Polumbo and Hofma had to experiment many times to create miniaturized versions of real materials that still behaved, and could be used, in the same way as their life-sized counterparts. But ultimately, Polumbo said that having the resources of real materials to draw on did help give them a clear pathway for the Mini Materials creation process. “The good news with these products is that they already exist, just in 1:1 scale,” Polumbo said. “So simply using math to reduce them to whatever scale we are replicating them in allows them to be used no differently than their more-normal versions you see everywhere in construction.”
Once the two founders had nailed the miniaturization process, the real fun could begin. Polumbo and Hofma began dreaming up Mini Materials’ first construction kits.
Honoring the source of their inspiration, one of the first kits Polumbo and Hofma put together was inspired by other childhood toys they had both loved. “Our first kit was a miniature cement fortress,” Polumbo said. “It was great for GI Joes or action figures.”
With one construction toy kit under their belt, the Mini Materials team was inspired to connect with other online makers. “We then made a Mini Pizza Oven out of our red bricks and cinder blocks,” said Polumbo, which they accessorized with a hyper-realistic miniature pizza. However, thanks to the functional nature of the building materials, the tiny oven could theoretically be used to make a real, edible pizza.
The oven kicked off a whole new round of experimenting with wooden Mini Materials. “From there we started making some wooden furniture like a picnic table, a wooden bar and a barn door,” Polumbo said.
As Mini Materials grew, Polumbo and Hofma’s families all got in on the action. “Our pallet coasters and cinder blocks are used regularly during holiday times for either customized gifts or décor around the house,” Polumbo said. “We enjoy making handmade gifts using our products for various events.”
For both Polumbo and Hofma, connecting with their families through their love of construction has been a major aspect of their Mini Materials journey—a joy that inspires them to create 20 new Mini Materials building kits every year.
Not just for kids
One of Polumbo’s favorite things about creating Mini Materials is seeing the enthusiastic response the materials inspire from members of the construction industry. “We sell a ton of our products to the construction industry in general,” he said. “Whether it is our customers adding their logo to a block and handing them out like business cards, or folks that have recently retired and aren’t able to be out on an actual jobsite but still have the desire to keep their hands busy.”
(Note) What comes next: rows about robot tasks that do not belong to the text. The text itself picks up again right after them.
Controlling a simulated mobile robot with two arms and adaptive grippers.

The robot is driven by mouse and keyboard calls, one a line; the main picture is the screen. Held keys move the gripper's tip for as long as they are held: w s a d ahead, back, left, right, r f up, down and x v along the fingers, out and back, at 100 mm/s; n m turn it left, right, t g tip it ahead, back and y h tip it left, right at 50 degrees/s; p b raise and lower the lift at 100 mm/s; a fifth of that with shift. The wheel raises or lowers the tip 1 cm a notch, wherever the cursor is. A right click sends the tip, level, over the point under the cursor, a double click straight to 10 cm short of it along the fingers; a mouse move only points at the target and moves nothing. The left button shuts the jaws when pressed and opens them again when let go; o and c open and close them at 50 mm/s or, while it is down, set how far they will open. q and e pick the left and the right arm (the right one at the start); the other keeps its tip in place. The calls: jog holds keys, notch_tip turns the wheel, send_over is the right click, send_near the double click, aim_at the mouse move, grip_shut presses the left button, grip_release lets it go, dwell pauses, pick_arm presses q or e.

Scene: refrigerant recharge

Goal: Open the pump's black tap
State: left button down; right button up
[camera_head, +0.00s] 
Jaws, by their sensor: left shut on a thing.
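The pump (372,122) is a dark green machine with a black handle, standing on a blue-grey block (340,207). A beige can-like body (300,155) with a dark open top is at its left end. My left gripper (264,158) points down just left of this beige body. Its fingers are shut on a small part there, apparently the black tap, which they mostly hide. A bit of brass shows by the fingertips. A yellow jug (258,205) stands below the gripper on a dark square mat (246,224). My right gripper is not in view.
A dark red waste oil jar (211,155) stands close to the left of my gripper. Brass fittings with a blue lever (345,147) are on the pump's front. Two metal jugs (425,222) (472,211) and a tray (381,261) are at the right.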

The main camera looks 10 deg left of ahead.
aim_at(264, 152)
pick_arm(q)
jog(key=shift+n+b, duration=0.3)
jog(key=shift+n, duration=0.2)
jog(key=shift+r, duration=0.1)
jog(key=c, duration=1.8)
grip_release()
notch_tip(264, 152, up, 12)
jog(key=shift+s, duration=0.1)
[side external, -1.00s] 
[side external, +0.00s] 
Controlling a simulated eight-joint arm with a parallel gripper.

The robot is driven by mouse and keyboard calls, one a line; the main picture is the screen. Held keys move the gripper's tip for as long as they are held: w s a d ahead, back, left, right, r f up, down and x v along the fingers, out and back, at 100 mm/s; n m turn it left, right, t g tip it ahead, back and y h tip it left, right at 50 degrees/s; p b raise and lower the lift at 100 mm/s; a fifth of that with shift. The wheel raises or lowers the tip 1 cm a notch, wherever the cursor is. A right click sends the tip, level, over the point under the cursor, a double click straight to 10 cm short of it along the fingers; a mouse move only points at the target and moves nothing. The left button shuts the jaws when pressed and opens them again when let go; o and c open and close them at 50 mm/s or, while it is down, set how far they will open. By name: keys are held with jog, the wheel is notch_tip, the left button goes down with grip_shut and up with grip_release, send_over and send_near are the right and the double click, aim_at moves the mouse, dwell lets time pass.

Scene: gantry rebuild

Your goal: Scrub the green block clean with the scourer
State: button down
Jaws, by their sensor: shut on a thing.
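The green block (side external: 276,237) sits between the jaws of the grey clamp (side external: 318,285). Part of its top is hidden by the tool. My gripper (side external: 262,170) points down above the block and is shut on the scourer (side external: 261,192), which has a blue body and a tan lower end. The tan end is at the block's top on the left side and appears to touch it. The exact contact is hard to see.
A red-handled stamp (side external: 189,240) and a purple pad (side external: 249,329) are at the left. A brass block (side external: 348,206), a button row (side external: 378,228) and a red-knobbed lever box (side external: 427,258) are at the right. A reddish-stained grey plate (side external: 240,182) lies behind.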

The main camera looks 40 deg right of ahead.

Mini Materials construction toy kits have proved a surprising source of comfort and engagement for retired industry professionals who want to keep in touch with the materials that inspired them.
Polumbo said he’s constantly amazed by the creative uses Mini Materials building toy fans of all ages put his sets to. “The YouTube Channel DIYGarage built a miniature mansion using a lot of our products; it’s absolutely phenomenal,” he said, of the period-accurate 19th century manor house created by the popular DIY channel. There have also been some surprisingly high stakes applications for Mini Materials. “The US Navy has purchased from us to build desktop military training resources,” Polumbo shared.
Polumbo said he loves how Mini Materials have become a way for professionals to share their love for real-world construction with younger generations. “Our product line is great for those hobbyists that love to experience and actually feel realism; but passing that down to future generations is becoming more difficult in a very virtual world,” Polumbo said. “We hope we can continue to be a guiding force to help kids design, create and embrace realistic building.”
Polumbo hopes that the Mini Materials kits offer children a way to access an age-appropriate version of the real-life challenges of a construction site. “This is as real as it can get without needing a ton of land or space to build,” he said. “The education ability for what we offer is perfect for learning within the construction trade. It doesn’t require the space or costs like a true building site to train with requires. Additionally, using scale, these products are great for fun math projects and architectural learning.”
Ultimately, Polumbo believes that Mini Materials will offer young creators a way to access their imaginations in a way he hopes will inspire them to continue exploring the professional fulfillment the construction industry has to offer. “I think the world is always innovating, we are no different,” Polumbo said. “Being creative in whatever industry you end up in won’t change. As the construction methods continue to adapt, using miniature versions to inspire that creativity and educate the young folks’ minds should help to keep them engaged in the industry.”